Causal attribution: for CAPA effectiveness use difference-in-differences, interrupted time series, or randomized trials when feasible; control confounding via matching or fixed effects.
Metric design & alerting: define key metrics (recurrence rate per K units, mean time to recurrence, hazard ratio) and operationalize thresholds with precision/recall tradeoffs and business cost weights.
Model evaluation: prefer concordance index (C-index), calibration plots, lift curves for risk models, and alarm-level precision/false-alarm-rate for monitoring systems; quantify statistical uncertainty (CI, bootstrap).
Sample size & power: detect relative risk reduction $R$ with baseline rate $p_0$ using standard binomial power approximations; small base rates ( $p_0 < 0.01$ ) require large N or longer follow-up to detect modest effects.

Worked example — "Detecting CAPA recurrence from operational metrics"

Frame: ask how the interviewer defines a recurrence (same root cause tag? same CAPA ID?), the unit of observation, the observation window, and data latency or censoring. Skeleton approach: (1) operationalize event label and denominator; (2) build descriptive cohorts and Kaplan–Meier curves to show event-free probability over time; (3) fit a recurrent-event Cox model (or Andersen–Gill) with CAPA implemented as a time-varying covariate to estimate effect size; (4) build an EWMA or CUSUM monitor on recurrence counts for near-real-time detection and set thresholds by expected false-alarm rate. Tradeoff to flag: sensitivity vs alarm fatigue — tighter thresholds detect smaller recurrences but increase operational cost and noise.
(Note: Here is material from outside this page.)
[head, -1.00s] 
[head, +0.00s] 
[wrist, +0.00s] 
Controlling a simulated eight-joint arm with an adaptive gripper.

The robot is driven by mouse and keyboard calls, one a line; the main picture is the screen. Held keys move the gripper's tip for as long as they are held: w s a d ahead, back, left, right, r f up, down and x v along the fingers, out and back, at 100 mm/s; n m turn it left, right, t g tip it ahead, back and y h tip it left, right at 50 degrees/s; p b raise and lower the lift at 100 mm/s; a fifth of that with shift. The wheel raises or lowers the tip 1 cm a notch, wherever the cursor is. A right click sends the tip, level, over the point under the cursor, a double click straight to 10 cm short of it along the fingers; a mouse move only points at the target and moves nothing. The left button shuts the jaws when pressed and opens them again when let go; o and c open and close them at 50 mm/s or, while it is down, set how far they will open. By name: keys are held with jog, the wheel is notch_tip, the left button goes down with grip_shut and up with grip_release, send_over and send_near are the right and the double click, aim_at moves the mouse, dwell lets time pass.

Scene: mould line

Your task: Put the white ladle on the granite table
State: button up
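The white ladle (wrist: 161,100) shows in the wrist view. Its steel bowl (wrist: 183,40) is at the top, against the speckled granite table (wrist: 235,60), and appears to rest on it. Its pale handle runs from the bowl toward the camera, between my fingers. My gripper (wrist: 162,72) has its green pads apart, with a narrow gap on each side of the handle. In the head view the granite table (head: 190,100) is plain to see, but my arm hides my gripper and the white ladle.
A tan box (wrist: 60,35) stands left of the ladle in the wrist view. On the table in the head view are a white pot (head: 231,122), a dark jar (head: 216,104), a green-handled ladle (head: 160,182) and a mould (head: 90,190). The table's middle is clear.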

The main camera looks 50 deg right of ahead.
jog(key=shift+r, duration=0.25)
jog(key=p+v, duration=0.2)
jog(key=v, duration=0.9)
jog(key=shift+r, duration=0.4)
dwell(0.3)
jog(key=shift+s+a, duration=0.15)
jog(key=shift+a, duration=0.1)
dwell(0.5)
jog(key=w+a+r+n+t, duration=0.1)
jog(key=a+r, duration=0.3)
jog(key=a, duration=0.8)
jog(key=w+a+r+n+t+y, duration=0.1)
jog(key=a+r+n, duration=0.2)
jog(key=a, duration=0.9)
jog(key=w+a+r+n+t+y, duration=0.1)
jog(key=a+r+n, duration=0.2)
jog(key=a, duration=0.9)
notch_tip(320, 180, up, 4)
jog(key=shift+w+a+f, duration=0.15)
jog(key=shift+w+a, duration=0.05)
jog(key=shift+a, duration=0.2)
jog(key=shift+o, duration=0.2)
Closing: if time allowed, propose a randomized pilot across sites or an interrupted-time-series with matched controls to strengthen causal claims and sketch a monitoring dashboard with drilldown per-site event attribution.
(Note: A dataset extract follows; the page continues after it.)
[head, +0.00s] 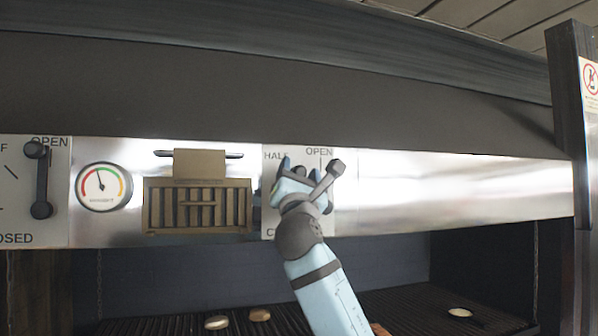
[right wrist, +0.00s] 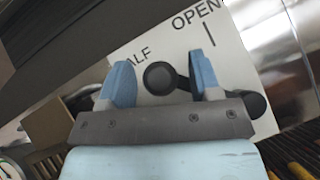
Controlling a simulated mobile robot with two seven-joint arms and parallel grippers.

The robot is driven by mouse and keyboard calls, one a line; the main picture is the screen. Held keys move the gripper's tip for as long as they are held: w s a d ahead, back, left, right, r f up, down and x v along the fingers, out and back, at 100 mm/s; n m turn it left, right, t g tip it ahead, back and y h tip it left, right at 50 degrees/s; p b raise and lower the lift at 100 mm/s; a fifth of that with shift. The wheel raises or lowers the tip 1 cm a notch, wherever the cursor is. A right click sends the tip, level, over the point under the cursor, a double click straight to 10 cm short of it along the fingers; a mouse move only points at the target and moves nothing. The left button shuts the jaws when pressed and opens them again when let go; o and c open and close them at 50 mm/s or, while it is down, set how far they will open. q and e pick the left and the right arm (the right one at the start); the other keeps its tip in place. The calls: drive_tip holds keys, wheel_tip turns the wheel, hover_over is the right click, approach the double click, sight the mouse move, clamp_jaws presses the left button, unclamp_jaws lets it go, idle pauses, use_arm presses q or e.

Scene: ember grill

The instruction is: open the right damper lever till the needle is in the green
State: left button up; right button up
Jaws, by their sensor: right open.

A second angle — "Attributing CAPA recurrence to ineffective CAPA versus new causes"

Same analytic toolkit applies but the framing shifts to causal decomposition: create a competing-risks setup or use multi-state models where transitions are labelled by cause. Use propensity-score matching or synthetic controls to compare sites that implemented the CAPA versus similar sites that did not, and run an interrupted time series to rule out temporal confounders. For repeated events, model cause-specific hazards or use multilevel logistic regression for per-event attribution, and include process-change indicators as time-dependent covariates. This emphasizes isolating CAPA effectiveness from background drift and new failure modes.

Common pitfalls

Pitfall: treating any repeat incident as recurrence without linking to the same root cause. This inflates recurrence rates and misattributes CAPA failure.

Label matching rules and use deterministic or fuzzy linkage logic (same CAPA ID, same failure code, or text-similarity thresholds) to define recurrence precisely.
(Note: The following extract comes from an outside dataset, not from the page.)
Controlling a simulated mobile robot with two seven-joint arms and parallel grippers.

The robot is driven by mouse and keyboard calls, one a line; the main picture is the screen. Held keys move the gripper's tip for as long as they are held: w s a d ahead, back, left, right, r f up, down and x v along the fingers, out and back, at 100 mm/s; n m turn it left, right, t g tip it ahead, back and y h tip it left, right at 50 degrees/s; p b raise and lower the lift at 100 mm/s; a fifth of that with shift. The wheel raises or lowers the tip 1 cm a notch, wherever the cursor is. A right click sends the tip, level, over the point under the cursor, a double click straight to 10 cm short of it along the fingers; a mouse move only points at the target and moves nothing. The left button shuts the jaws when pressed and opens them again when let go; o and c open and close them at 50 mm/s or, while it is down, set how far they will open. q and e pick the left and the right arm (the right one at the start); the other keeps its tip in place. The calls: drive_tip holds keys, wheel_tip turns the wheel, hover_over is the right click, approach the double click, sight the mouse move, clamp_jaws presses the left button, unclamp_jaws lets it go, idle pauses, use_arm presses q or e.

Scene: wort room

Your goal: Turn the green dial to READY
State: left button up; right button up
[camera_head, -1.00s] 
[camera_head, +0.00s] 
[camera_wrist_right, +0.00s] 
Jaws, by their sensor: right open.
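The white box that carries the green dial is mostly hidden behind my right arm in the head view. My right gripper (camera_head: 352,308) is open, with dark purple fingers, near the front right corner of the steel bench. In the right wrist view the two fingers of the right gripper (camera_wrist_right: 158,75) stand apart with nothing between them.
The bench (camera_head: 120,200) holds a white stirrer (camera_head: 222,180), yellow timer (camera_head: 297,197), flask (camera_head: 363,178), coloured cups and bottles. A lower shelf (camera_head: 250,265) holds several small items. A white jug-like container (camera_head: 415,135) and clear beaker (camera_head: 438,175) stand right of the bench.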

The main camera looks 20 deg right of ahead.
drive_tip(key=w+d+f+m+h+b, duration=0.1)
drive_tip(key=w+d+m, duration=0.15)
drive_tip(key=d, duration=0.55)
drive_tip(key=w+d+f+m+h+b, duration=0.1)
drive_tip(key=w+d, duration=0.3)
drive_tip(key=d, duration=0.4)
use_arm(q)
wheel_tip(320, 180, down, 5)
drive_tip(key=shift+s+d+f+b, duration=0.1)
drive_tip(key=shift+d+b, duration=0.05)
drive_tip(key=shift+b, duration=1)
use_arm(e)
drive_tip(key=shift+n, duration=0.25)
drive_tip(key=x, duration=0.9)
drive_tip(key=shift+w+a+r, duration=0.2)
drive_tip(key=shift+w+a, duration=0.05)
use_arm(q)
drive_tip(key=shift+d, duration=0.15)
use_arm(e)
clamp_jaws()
Pitfall: ignoring censoring and follow-up time differences across units. Comparing raw counts biases conclusions if exposure windows differ.

Use survival or rate-based metrics (events per exposure time) and include right-censoring to yield unbiased estimates.

Pitfall: proposing black-box ML predictions without interpretable attribution for regulators. High AUC isn't enough for remediation decisions.

Prefer interpretable models or provide post-hoc explanations (feature importance, SHAP) and always report effect sizes with confidence intervals, not just p-values.

Connections

Analysts may be asked next about process mining for workflow bottlenecks, root-cause analysis using causal graphs, or production anomaly detection for early-warning that feeds CAPA triage. Be ready to show how your recurrence metrics feed experiments or prioritization.